Perhaps that’s why the House of Mouse went a different way with The Princess and the Frog, premiering this month on The Movie Network. They kept things fresh by casting Keith David, Bruno Campos and Anika Noni Rose.

“I was so wanting to be a Disney voice my entire life,” says Rose, the voice of Disney’s first African-American princess in The Princess and the Frog, “and I would have been more than happy to play anything. Is there a blade of grass? Do you need it to whistle? Because I’ve got that.”

She’s a good actor, but hardly a household name and that lack of familiarity allowed her character to live and breathe and not simply be an extension of an already well-known celebrity persona.

In animation circles the debate rages on about the pros and cons of casting big name actors versus voice only performers, but there is one thing everyone agrees on. “It’s not just about the voice, it’s about the character under the role,” says voiceover actor M.J. Lallo.

“It’s not just standing in the studio doing funny voices, it’s acting,” adds casting director Michael Hack. “It’s more realistic CG animation and more realistic voices. You need to be trained and have instincts for real acting. If you don’t bring anything as an actor, the animation suffers.”

Voxography: Ten Great Voice Actors

1.       The Man of a Thousand Voices Mel Blanc was best known as the voice behind Bugs Bunny, but he also vocalized for Porky Pig, Bugs Bunny, Daffy Duck, Tweety & Sylvester and Yosemite Sam. He supplied so many voices in films that Jack Benny once joked, “There are only five real people in Hollywood. Everybody else is Mel Blanc.”

2.       June Foray, best known for voicing Rocket “Rocky” J. Squirrel, was praised by animation kingpin Chuck Jones who said, “Mel Blanc is the male June Foray.”

3.       Andy Serkis says he used the sound of his three cats clearing fur balls out of their throats to develop the inspired voices he produced for Gollum and Smeagol in the Lord of the Rings trilogy.

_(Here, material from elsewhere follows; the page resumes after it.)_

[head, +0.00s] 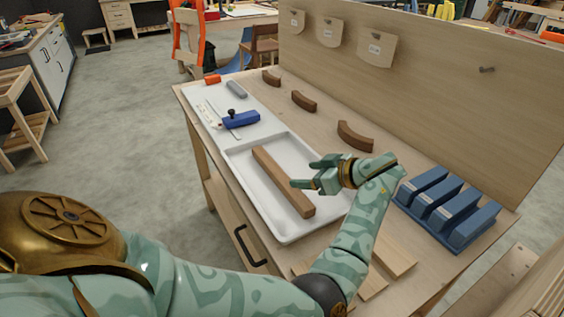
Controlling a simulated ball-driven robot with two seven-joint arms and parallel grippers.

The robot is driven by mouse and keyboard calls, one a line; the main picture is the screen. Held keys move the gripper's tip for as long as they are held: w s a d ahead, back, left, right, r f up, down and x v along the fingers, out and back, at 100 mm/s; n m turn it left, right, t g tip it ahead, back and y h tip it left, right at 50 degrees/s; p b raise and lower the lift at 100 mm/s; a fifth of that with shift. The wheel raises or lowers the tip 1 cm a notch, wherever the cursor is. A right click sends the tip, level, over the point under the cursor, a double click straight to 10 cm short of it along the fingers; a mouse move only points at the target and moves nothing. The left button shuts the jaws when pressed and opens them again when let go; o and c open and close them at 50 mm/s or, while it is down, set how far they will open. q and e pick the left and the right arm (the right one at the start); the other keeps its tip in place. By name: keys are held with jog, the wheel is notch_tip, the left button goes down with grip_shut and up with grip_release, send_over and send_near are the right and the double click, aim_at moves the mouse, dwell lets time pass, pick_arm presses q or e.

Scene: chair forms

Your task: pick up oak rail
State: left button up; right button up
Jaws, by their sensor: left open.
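The oak rail (278,175) is a long brown bar. It lies slantwise in the white tray (262,215) on the bench. My left gripper (303,173) is open and empty, with its fingers pointing left. It is over the tray, just right of the rail's middle. The lower fingertip overlaps the rail's right edge in the picture. I cannot tell how high above the rail the fingers are. My right gripper is not in view.
A blue clamp-like tool (240,120) lies on a white surface beyond the tray. Curved brown pieces (355,137) lie along the back. A blue slotted rack (447,207) stands at right. Pale strips (394,254) lie near the front. An upright board (430,90) closes the back.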

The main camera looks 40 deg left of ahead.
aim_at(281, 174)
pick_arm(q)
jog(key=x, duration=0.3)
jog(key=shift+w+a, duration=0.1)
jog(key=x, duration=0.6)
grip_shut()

4.       Paul Lynde played off his irascible personality to play Templeton the Rat in Charlotte’s Web. Tony Randall was originally cast in the role, but when the director asked him to sound more “nasal” Randall suggested they get Paul Lynde instead.

5.       Ben Burtt in WALL-E makes the list for creating the blips and beeps that make Pixar’s Waste Allocation Load Lifter Earth-Class, or WALL-E character, such a charmer.

6.       Despite an acting career that spans almost 70 years Peter Sallis is best known as the Yorkshire accented voice of eccentric inventor Wallace in the Wallace & Gromit films.

7.       Named a Disney Legend in 1991 Sterling Holloway voiced dozens of characters for the Mouse House including the endearingly raspy voiced Winnie the Pooh. Ironically the actor best known for his distinctive voice made his silver screen debut in silent movies.

8.       As the know-it-all Judith in Where the Wild Things Are Catherine O’Hara left behind her mimicry skills—remember her turn as Katharine Hepburn on SCTV?—to deliver a pure and lovely unaffected performance in her own voice.

9.       As the swashbuckling Puss in Boots in the Shrek series Antonio Banderas is a scene stealer. He’s flirty—“I don’t know you,” he says to one comely cat, “but I’d like to.”—and daring with a flair for the dramatic.

10.   In addition to writing and directing The Incredibles Brad Bird also cast himself in one of the film’s most memorable roles, the superhero costume designer and Edith Head look-a-like Edna “E” Mode.

Hollywood goes off to the races with horse movies RICHARD CROUSE METRO CANADA Published: October 08, 2010

Seabiscuit3What do Elizabeth Taylor and Diane Lane have in common? Besides earning the title World’s Most Desirable Woman (Lane, officially, in 2004, and Taylor, pretty much all the way through the ’60s and ’70s), they’ve both shared the screen with a 1,600-pound leading man.

No, it wasn’t Marlon Brando, it was a horse, of course. Both have starred in movies featuring four-legged cast mates — Taylor most famously in National Velvet, Lane in this weekend’s Secretariat, the story of racing’s most famous thoroughbred.

Secretariat may be the most storied real-life horse to be portrayed in the movies, but he’s not the only one. Remember Phar Lap? The biopic of his life and career — he was the most famous Australian animal athlete of all time, so well known that his heart, preserved at the National Museum of Australia, is their most requested exhibit — was not a hit in North America despite a 100 per cent Rotten Tomatoes rating, but was popular in Australia and New Zealand where the horse is a national treasure.

Faring better at the box office was the inspirational equine movie Seabiscuit, a Depression-era story about a charger that won races and lifted spirits. Dubbed “Three Men and a Horse” by one writer, the story of a jockey (Tobey Maguire), a businessman (Jeff Bridges) and a wise old cowboy (Chris Cooper) connected with audiences and sold a hefty 5.5 million copies on DVD.

Memorable quote? “The horse is too small, the jockey too big, the trainer too old, and I’m too dumb to know the difference.”

More fleet of foot than the racehorse sports movies is the Disney comedy The Horse in the Gray Flannel Suit. Based on the novel The Year of the Horse by Eric Hatch, it mixes Mad Men-style advertising executives, a cute kid and a horse named after a stomach pill with stars Kurt Russell, Dean Jones and Dick Van Dyke Show regular, Morey Amsterdam.

Coming around the homestretch are two horse movies starring Hollywood stud Robert Redford. In The Electric Horseman, he’s a washed-up rodeo star “just walkin’” around to save funeral expenses.” He’s a bit on the decrepit side, but Redford did all of his own riding stunts in the film. Redford is back in the saddle in The Horse Whisperer, playing a horse trainer with a special touch. Memorable quote? “Truth is, I help horses with people problems.”